Like this:
; Before:
; Result is in DX:AX on the form ABCD:EFGH
; EAX = ????EFGH : AX contains EFGH, upper part of EAX has unknown content
; EDX = ????ABCD : DX contains ABCD (the 16 most siginficant bits
; of the multiplication result)
; like with EAX the upper (=most siginifcant)
; 16 bits of EDX also has unknown content.

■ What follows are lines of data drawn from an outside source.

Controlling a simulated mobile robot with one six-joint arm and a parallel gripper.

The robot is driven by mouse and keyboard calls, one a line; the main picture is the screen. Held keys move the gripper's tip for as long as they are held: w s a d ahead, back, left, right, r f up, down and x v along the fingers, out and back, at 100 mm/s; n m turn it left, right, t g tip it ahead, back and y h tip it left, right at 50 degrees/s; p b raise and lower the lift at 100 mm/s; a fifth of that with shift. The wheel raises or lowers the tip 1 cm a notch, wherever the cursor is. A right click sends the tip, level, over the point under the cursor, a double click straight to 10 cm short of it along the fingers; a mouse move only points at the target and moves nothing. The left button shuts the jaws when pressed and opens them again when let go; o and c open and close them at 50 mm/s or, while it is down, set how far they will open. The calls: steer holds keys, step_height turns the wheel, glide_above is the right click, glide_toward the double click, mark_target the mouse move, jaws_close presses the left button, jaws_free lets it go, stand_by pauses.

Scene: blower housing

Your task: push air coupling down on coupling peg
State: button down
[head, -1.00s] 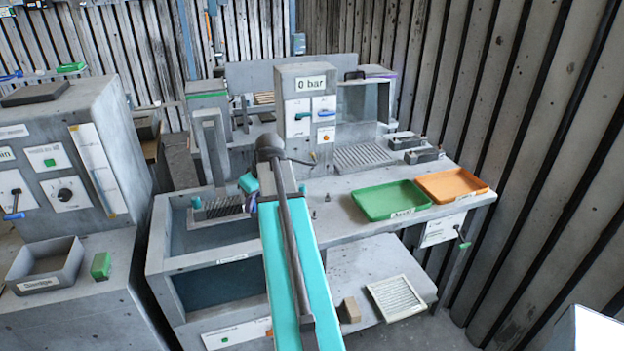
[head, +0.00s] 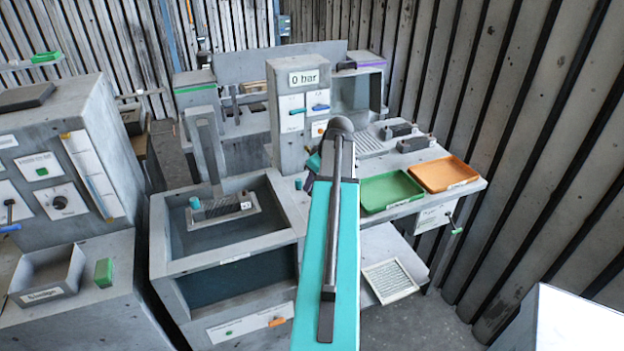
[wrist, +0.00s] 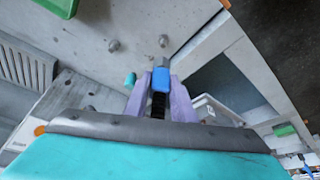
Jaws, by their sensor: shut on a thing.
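In the wrist view, the purple fingers of my gripper (wrist: 160,98) are shut on a small blue piece with a dark ribbed part, which appears to be the air coupling (wrist: 161,82). A grey tip shows just beyond its blue end; whether this is the coupling peg or part of the coupling cannot be told. A separate short grey peg (wrist: 113,45) stands on the grey bench top, apart from the fingers. Whether the coupling touches a peg is unclear.
A basin (head: 275,245) with a grate lies left of my arm. A post with a "0 bar" sign (head: 303,78) stands behind. A green tray (head: 391,192) and an orange tray (head: 445,174) are to the right. A small teal cylinder (wrist: 130,79) stands near the fingers.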

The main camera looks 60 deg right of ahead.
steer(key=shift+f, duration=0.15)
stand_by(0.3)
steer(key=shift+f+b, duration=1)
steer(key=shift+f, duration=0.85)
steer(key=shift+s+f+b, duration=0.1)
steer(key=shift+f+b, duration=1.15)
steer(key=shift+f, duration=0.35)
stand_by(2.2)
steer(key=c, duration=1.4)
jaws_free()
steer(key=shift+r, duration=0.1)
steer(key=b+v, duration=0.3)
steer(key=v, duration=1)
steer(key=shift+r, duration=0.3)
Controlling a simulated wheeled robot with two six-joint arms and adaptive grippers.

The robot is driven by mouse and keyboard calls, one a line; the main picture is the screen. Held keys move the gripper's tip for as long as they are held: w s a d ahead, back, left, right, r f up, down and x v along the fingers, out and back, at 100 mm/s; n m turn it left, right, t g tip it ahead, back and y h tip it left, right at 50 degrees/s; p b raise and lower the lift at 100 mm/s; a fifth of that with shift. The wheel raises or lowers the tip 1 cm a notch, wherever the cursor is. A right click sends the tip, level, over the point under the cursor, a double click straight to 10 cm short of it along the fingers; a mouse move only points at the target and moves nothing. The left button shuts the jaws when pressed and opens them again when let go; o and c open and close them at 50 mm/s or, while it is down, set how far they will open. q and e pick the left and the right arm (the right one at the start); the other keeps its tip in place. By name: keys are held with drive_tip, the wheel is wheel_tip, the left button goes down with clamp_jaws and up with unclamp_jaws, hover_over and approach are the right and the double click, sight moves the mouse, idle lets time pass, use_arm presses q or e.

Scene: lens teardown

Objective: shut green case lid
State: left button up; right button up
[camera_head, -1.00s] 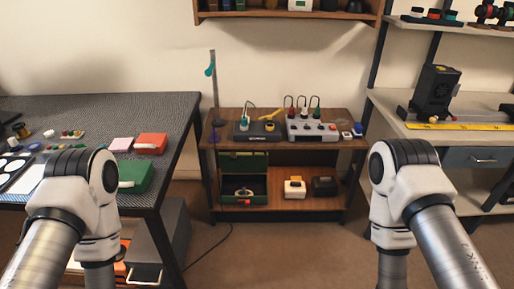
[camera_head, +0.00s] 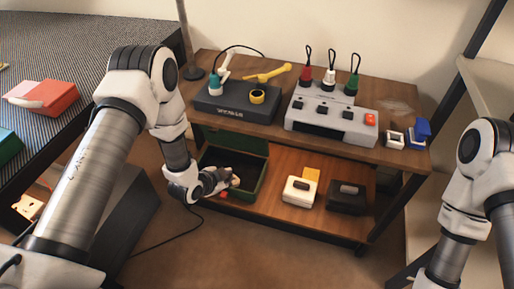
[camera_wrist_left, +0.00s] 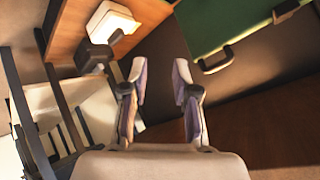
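The green case (camera_head: 256,181) stands on the lower shelf of the wooden stand, its dark inside showing. Its lid (camera_head: 236,141) is up, leaning at the back under the upper shelf. My left gripper (camera_head: 232,179) is at the front left of the case and covers part of its front edge; I cannot tell whether it touches. In the left wrist view the left gripper (camera_wrist_left: 161,82) is open, with nothing between its fingers. A green panel (camera_wrist_left: 215,22) with a dark handle (camera_wrist_left: 217,62) lies beyond the fingertips there. My right gripper is out of view; only its arm shows at the right.
A white case (camera_head: 299,192) and a black case (camera_head: 346,197) stand right of the green case. The upper shelf (camera_head: 400,160) overhangs it and holds a dark device (camera_head: 237,102) and a grey device (camera_head: 332,122). A dark-topped table (camera_head: 60,60) is at the left.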

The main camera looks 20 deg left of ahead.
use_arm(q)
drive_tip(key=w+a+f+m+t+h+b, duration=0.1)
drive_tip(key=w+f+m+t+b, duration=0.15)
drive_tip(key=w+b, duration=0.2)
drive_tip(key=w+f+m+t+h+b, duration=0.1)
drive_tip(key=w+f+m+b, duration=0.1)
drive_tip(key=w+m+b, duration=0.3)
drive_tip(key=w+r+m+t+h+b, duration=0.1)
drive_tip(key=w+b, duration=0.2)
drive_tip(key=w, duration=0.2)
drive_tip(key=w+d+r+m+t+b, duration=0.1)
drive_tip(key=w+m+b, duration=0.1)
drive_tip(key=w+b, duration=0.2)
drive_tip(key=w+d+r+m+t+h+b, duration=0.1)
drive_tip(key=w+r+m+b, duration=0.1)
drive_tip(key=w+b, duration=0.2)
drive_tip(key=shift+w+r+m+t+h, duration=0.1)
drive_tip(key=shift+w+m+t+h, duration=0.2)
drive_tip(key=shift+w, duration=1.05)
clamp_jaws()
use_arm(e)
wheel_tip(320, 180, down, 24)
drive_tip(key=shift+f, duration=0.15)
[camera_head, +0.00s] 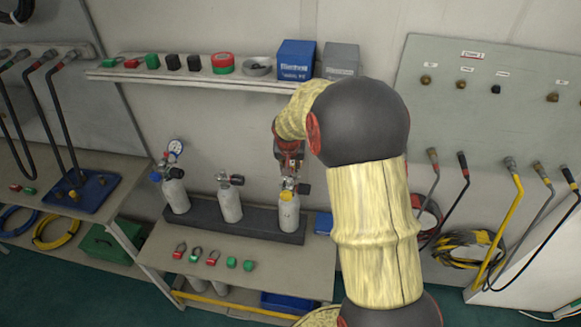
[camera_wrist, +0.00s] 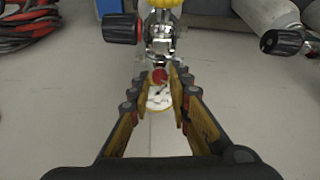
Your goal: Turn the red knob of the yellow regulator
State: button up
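The regulator with the yellow part (camera_head: 286,195) sits on top of the rightmost white cylinder (camera_head: 288,218) in the rack. In the wrist view its yellow part (camera_wrist: 165,3) is at the top edge, with chrome metalwork below it. The red knob (camera_wrist: 159,76) shows between my fingertips. My gripper (camera_wrist: 160,88) is partly open, one finger on each side of the knob. Small gaps seem to show beside the knob; contact is unclear. In the head view my gripper (camera_head: 289,158) is just above the regulator, and my arm hides part of that area.
A black side knob (camera_wrist: 121,29) sticks out left of the regulator in the wrist view. Two other cylinders (camera_head: 230,205) (camera_head: 175,195) with valves stand to the left. The shelf (camera_head: 200,78) above holds small parts and a blue box (camera_head: 296,58). Loose fittings lie on the bench front.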

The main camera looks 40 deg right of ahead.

and eax, 0x0000ffff ; clear upper bits of eax
; EAX = 0000EFGH
shl edx, 16 ; shift DX into position (will just shift the upper 16 junk bits away)
; EDX = ABCD000
or eax, edx ; combine in eax
; EAX = ABCDEFGH
The reason why this works is that ax refers to the 16 least significant bits of eax. Fore more detail see this SO question and the accepted answer. This method will also work for imul, but usually you have to be careful when dealing with signed numbers in assembly code.
A complete example:
bits 32
extern printf
global main
section .text
main:
push ebx
mov ax, 0x1234
mov bx, 0x10
mul bx
and eax, 0x0000ffff ; clear upper bits of eax
shl edx, 16 ; shift DX into position
or eax, edx ; and combine
push eax
push format
call printf
add esp, 8
mov eax, 0
pop ebx
ret
section .data
format: db "result = %8.8X",10,0
Compile with:
nasm -f elf32 -g -o test.o test.asm
gcc -m32 -o test test.o
Update:
On 32-bit machines it is usually easier and preferable to deal with 32-bit values if it is reasonable in the context. For example:
movzx eax, word [input1] ; Load 16-bit value and zero-extend into eax
movzx edx, word [input2] ; Use movsx if you want to work on signed values
mul eax, edx ; eax *= edx
Which also shows the usage of one of the newer, easier to use, mul instructions. You can also do as you're doing now and mov ax, [input1] and then later extend the size with movzx eax, ax.